For specific referral-generating strategies that accelerate this timeline, see our guide on how to get more real estate referrals. And for a complementary strategy on establishing your professional identity, explore our guide on building your personal brand in real estate.
Common Mistakes New Agents Make With SOI
Avoid these pitfalls and you will be ahead of 90% of new agents.
Mistake 1: Only reaching out when you need something. If the only time people hear from you is when you want a referral or a listing, they will stop taking your calls. Provide value first. Check in genuinely. Ask about their lives. The referrals will follow naturally.
Mistake 2: Being inconsistent. Contacting your SOI aggressively for three months and then going silent for six months is worse than not reaching out at all. It signals unreliability. Set a schedule and stick to it, even when you are busy with active transactions.

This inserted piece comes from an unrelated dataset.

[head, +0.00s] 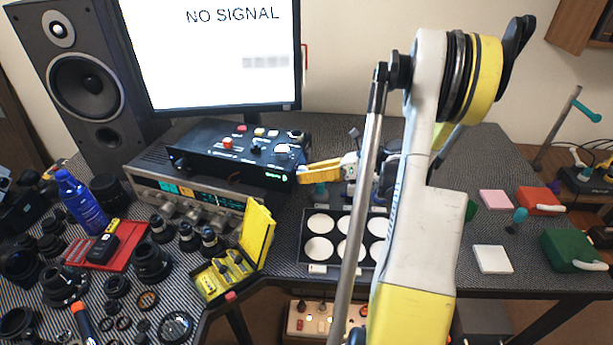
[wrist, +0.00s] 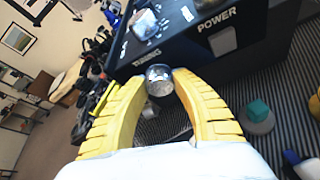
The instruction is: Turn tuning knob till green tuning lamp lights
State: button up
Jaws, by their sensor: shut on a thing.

Mistake 3: Treating everyone the same. Your college roommate and a LinkedIn connection you met once at a conference should not receive the same communication. Tier your contacts and match your effort to the relationship strength.
Mistake 4: Neglecting to add new contacts. Your SOI should grow every month. Every person you meet at an open house, a networking event, or a community gathering is a potential addition. Get their contact information, add them to your CRM, and start the touch system immediately.
Mistake 5: Talking about yourself instead of asking about them. The best SOI conversations are 80% listening, 20% talking. People remember how you make them feel, not what you told them about your latest listing. Ask questions, show genuine interest, and let the real estate conversation happen organically.
The bottom line: your sphere of influence is not a strategy you implement. It is a habit you build. The agents who commit to it early in their careers build businesses that generate consistent, high-quality leads year after year, without spending a fortune on advertising. Start building your list today. The best time to plant a tree was five years ago. The second-best time is now.